◆ DATA LINES:
######

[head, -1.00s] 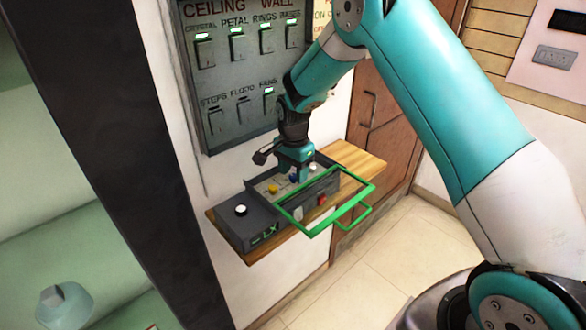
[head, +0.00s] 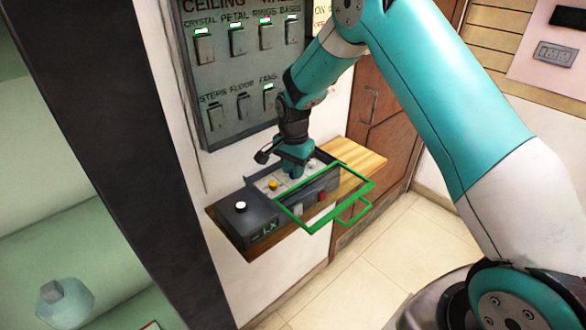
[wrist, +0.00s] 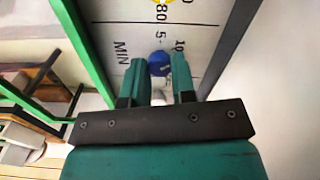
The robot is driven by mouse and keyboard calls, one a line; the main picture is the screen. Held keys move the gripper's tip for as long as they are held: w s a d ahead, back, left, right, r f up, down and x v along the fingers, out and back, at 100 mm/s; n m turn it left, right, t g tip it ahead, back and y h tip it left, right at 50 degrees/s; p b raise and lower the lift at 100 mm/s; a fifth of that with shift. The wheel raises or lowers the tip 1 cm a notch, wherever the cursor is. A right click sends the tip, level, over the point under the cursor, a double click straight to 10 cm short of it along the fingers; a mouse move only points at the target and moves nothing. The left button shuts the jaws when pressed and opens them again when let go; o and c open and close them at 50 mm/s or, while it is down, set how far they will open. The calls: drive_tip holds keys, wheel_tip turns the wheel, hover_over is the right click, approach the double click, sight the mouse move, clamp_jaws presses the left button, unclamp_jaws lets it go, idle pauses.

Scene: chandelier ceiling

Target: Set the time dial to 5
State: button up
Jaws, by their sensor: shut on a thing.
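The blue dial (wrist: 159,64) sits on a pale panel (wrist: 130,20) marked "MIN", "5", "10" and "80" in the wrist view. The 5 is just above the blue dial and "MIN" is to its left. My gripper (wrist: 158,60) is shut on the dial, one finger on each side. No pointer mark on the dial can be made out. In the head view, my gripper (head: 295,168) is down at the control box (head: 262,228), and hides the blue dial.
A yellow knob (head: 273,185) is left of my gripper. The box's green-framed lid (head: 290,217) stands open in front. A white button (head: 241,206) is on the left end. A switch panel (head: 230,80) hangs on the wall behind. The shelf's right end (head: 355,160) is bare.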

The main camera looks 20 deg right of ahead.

######

◆ WHAT YOU ARE ASKED TO DO: Reproduce every line exactly and omit all pictures.

◆ ANSWER TO THE EXERCISE:
[head, -1.00s] 
[head, +0.00s] 
[wrist, +0.00s] 
The robot is driven by mouse and keyboard calls, one a line; the main picture is the screen. Held keys move the gripper's tip for as long as they are held: w s a d ahead, back, left, right, r f up, down and x v along the fingers, out and back, at 100 mm/s; n m turn it left, right, t g tip it ahead, back and y h tip it left, right at 50 degrees/s; p b raise and lower the lift at 100 mm/s; a fifth of that with shift. The wheel raises or lowers the tip 1 cm a notch, wherever the cursor is. A right click sends the tip, level, over the point under the cursor, a double click straight to 10 cm short of it along the fingers; a mouse move only points at the target and moves nothing. The left button shuts the jaws when pressed and opens them again when let go; o and c open and close them at 50 mm/s or, while it is down, set how far they will open. The calls: drive_tip holds keys, wheel_tip turns the wheel, hover_over is the right click, approach the double click, sight the mouse move, clamp_jaws presses the left button, unclamp_jaws lets it go, idle pauses.

Scene: chandelier ceiling

Target: Set the time dial to 5
State: button up
Jaws, by their sensor: shut on a thing.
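The blue dial (wrist: 159,64) sits on a pale panel (wrist: 130,20) marked "MIN", "5", "10" and "80" in the wrist view. The 5 is just above the blue dial and "MIN" is to its left. My gripper (wrist: 158,60) is shut on the dial, one finger on each side. No pointer mark on the dial can be made out. In the head view, my gripper (head: 295,168) is down at the control box (head: 262,228), and hides the blue dial.
A yellow knob (head: 273,185) is left of my gripper. The box's green-framed lid (head: 290,217) stands open in front. A white button (head: 241,206) is on the left end. A switch panel (head: 230,80) hangs on the wall behind. The shelf's right end (head: 355,160) is bare.

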The main camera looks 20 deg right of ahead.

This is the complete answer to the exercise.